Russell Wasendorf — twenty years of forged statements, one post office box

In Cedar Falls, Iowa, on July 9, 2012, a nearly two-decade fraud ended with its author unconscious in his car. Russell R. Wasendorf Sr., founder and chief executive of Peregrine Financial Group, the futures brokerage that traded as PFGBest, had for roughly twenty years stolen money from the segregated accounts that were supposed to hold his customers’ funds inviolate. He hid the theft by forging the firm’s bank statements, intercepting the auditors’ and regulators’ verification letters through a post office box he secretly controlled, and reporting balances that did not exist. By the end, the gap between the reported and the actual customer funds was about $215 million.

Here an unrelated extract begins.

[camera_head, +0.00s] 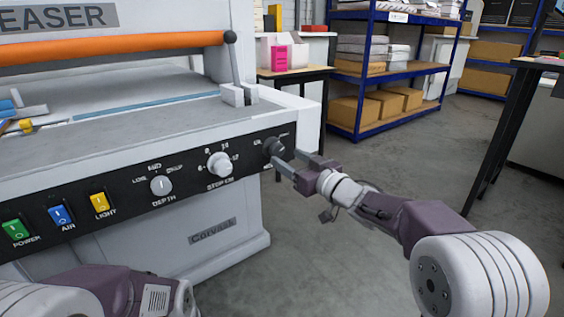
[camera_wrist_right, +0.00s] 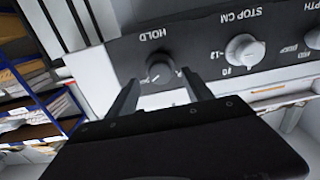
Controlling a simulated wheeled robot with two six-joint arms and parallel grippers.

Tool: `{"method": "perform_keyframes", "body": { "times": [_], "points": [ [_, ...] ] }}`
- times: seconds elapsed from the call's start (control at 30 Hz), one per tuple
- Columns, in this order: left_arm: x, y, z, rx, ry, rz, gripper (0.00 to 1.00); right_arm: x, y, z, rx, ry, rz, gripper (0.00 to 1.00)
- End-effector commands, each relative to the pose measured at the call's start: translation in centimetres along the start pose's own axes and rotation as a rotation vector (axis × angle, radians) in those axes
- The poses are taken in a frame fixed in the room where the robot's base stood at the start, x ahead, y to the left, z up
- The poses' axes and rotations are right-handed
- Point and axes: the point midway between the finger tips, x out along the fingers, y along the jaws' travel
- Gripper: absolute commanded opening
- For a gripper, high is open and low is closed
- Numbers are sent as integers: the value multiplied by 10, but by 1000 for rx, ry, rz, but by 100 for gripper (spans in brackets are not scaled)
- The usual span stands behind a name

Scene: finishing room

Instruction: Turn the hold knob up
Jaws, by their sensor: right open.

The outcome was conclusive. After a failed suicide attempt outside the firm’s headquarters, Wasendorf was found with a signed statement confessing in detail to the fraud. He was arrested on July 13, 2012, and on September 17, 2012, he pleaded guilty in the U.S. District Court for the Northern District of Iowa to mail fraud, embezzlement of customer funds, and making false statements to the Commodity Futures Trading Commission. On January 31, 2013, Judge Linda R. Reade sentenced him to 50 years in federal prison, the maximum allowed for his offenses, and ordered restitution of $215,530,041.39 to more than 13,000 victims, along with a $100 million forfeiture.

The mechanics were as low-technology as the sum was large. Wasendorf did not run a Ponzi scheme of fabricated returns; he simply withdrew customers’ segregated money and lied to everyone empowered to check. For years his lie defeated the system meant to catch it because that system relied on mailing a confirmation request to the bank and trusting the reply, and Wasendorf had made himself the reply. A forged December 31, 2011 statement showed roughly $221.8 million on deposit; the real figure was about $6.3 million.

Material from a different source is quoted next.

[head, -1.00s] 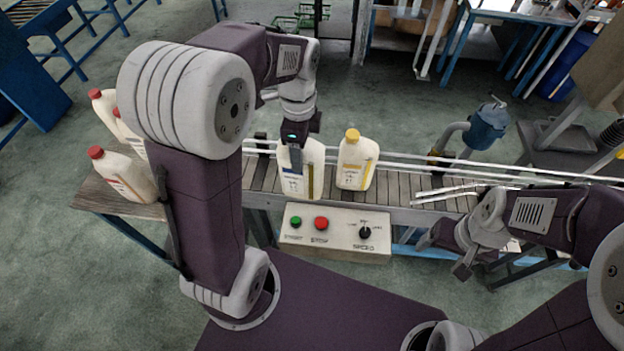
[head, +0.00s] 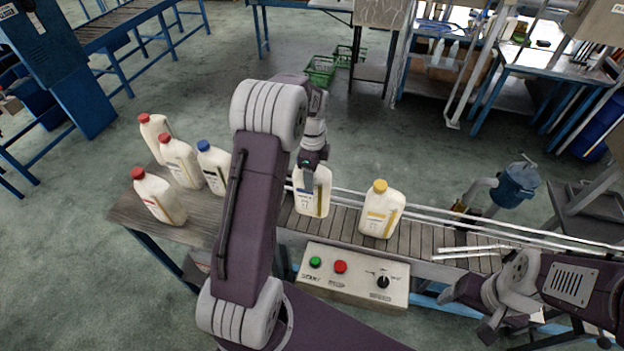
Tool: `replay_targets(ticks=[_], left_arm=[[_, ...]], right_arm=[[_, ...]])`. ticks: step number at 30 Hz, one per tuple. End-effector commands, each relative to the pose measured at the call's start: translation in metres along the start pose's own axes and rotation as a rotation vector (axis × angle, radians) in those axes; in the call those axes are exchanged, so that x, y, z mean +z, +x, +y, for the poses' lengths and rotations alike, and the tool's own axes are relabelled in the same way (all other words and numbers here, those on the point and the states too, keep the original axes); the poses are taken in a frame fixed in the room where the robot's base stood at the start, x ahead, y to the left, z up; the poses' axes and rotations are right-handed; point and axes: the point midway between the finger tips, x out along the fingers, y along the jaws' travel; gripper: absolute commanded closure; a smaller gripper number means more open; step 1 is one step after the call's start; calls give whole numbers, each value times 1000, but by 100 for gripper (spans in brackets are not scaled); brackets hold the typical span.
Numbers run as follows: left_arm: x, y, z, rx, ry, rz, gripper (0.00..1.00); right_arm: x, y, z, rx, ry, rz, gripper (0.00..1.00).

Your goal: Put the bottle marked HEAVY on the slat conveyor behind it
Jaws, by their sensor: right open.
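No word HEAVY is legible on any bottle. A white bottle with a blue-edged label (head: 312,199) stands upright on the slat conveyor (head: 345,224). My left gripper (head: 311,172) is at its top and hides its cap; whether the jaws are shut on it cannot be made out. A yellow-capped bottle (head: 380,212) stands on the slats to its right. A blue-capped bottle (head: 215,170) stands on the wooden table (head: 128,212) at left, beside several red-capped bottles (head: 181,163). My right gripper (head: 470,313) is open and empty at lower right, apart from the bottles.
A control box (head: 352,276) with a green button, a red button and a knob sits in front of the conveyor. Metal rails (head: 450,228) run along the conveyor's far side. Bare slats lie right of the yellow-capped bottle.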

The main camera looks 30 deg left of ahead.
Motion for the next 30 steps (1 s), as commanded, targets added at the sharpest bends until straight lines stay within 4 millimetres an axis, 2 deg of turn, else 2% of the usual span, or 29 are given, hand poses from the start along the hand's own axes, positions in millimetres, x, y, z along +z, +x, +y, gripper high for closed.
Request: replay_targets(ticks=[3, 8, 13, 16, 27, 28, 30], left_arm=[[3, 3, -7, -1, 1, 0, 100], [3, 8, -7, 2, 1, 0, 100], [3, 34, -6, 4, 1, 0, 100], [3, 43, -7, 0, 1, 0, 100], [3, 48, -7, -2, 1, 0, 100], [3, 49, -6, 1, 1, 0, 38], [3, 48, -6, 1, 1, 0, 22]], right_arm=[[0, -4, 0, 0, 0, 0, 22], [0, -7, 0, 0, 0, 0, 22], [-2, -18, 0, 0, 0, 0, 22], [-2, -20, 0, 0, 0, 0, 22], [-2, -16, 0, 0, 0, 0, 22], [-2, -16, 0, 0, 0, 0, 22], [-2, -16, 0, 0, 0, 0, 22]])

What distinguished the Wasendorf case was its endurance and its single point of failure. A futures broker’s customer funds are protected by a bright-line rule, they must be kept segregated and reconcilable to bank records, and the fraud lived entirely in the space between the records and their verification. For two decades one man controlled that space by controlling the mail. The scheme did not collapse under its own weight or a market shock. It died the moment the verification moved somewhere he could not reach.